La droite sénatoriale se frotte les mains
Une commission mixte paritaire est composée de sept sénateurs et sept députés. Elle est chargée d’élaborer un texte de consensus entre les deux chambres du Parlement lorsque celles-ci ne sont pas parvenues à s’entendre sur la même version d’un projet de loi au gré de la navette parlementaire. Spécificité de la situation présente : il n’existe qu’une seule version du texte immigration qui a été votée – puisque l’Assemblée nationale n’a pas pu débattre -, celle du Sénat. C’est donc sur la copie amendée par la Chambre haute en novembre, et dont les dispositions ont été largement durcies par la droite sénatoriale, que vont devoir plancher les élus.

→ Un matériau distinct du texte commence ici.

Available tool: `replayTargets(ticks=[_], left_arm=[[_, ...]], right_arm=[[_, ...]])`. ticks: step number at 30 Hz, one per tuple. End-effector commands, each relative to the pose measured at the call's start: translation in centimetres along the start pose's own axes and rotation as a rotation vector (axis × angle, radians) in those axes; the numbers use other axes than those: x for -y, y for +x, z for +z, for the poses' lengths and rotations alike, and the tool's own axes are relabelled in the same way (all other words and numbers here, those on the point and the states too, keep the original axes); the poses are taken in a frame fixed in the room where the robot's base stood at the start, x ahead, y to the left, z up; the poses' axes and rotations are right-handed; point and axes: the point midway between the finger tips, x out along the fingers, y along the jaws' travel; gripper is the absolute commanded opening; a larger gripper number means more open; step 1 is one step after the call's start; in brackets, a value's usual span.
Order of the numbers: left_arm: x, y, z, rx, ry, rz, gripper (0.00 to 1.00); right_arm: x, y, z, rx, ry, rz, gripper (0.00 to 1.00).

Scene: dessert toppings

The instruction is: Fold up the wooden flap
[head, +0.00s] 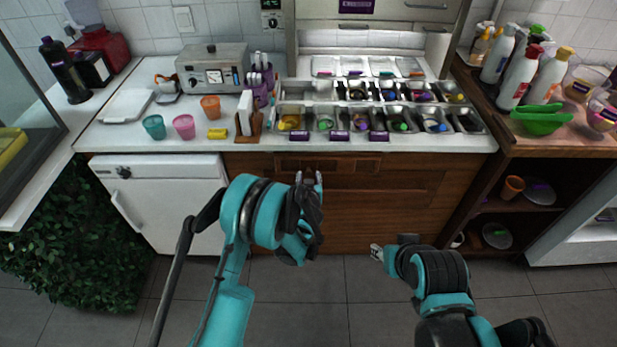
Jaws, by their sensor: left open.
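The brown wooden front (390,208) runs below the white counter, with horizontal panel lines and a dark slot near its top. It hangs upright. I cannot tell which of its panels is the flap. My left gripper (309,180) is open and empty, pointing at the upper part of the wooden front, left of its middle. I cannot tell whether it touches the wood. My left arm hides part of the lower left of the front. My right gripper (377,253) is low, near the bottom edge of the wood; its fingers are too small to read.
The white counter (350,148) above carries metal topping trays (400,118), cups, a napkin holder (248,122) and a toaster oven (212,68). A white fridge (165,200) stands left of the wood. Open shelves and bottles (519,78) are at right. Grey floor tiles are clear in front.

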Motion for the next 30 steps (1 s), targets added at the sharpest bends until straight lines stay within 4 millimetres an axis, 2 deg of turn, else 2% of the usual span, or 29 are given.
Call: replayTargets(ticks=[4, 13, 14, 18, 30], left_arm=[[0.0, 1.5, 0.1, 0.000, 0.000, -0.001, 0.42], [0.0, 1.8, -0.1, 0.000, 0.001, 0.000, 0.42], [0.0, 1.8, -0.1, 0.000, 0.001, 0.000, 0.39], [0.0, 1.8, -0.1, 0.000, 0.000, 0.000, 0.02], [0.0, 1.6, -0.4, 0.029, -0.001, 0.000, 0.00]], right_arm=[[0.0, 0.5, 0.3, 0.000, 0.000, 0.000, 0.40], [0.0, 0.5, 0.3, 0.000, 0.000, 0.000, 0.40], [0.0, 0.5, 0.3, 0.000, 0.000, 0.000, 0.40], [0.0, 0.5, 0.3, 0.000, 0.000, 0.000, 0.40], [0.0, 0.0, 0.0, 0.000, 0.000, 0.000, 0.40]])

« Il est infiniment plus facile de négocier et d’obtenir ce que l’on souhaite lorsqu’il n’y a rien en face », se félicite le sénateur LR Marc-Philippe Daubresse, en fin connaisseur des rouages parlementaires. « D’un côté vous avez un projet de loi cohérent et charpenté, de l’autre une page blanche. Les LR ont la possibilité de faire passer un texte qui soit proche de la version du Sénat ».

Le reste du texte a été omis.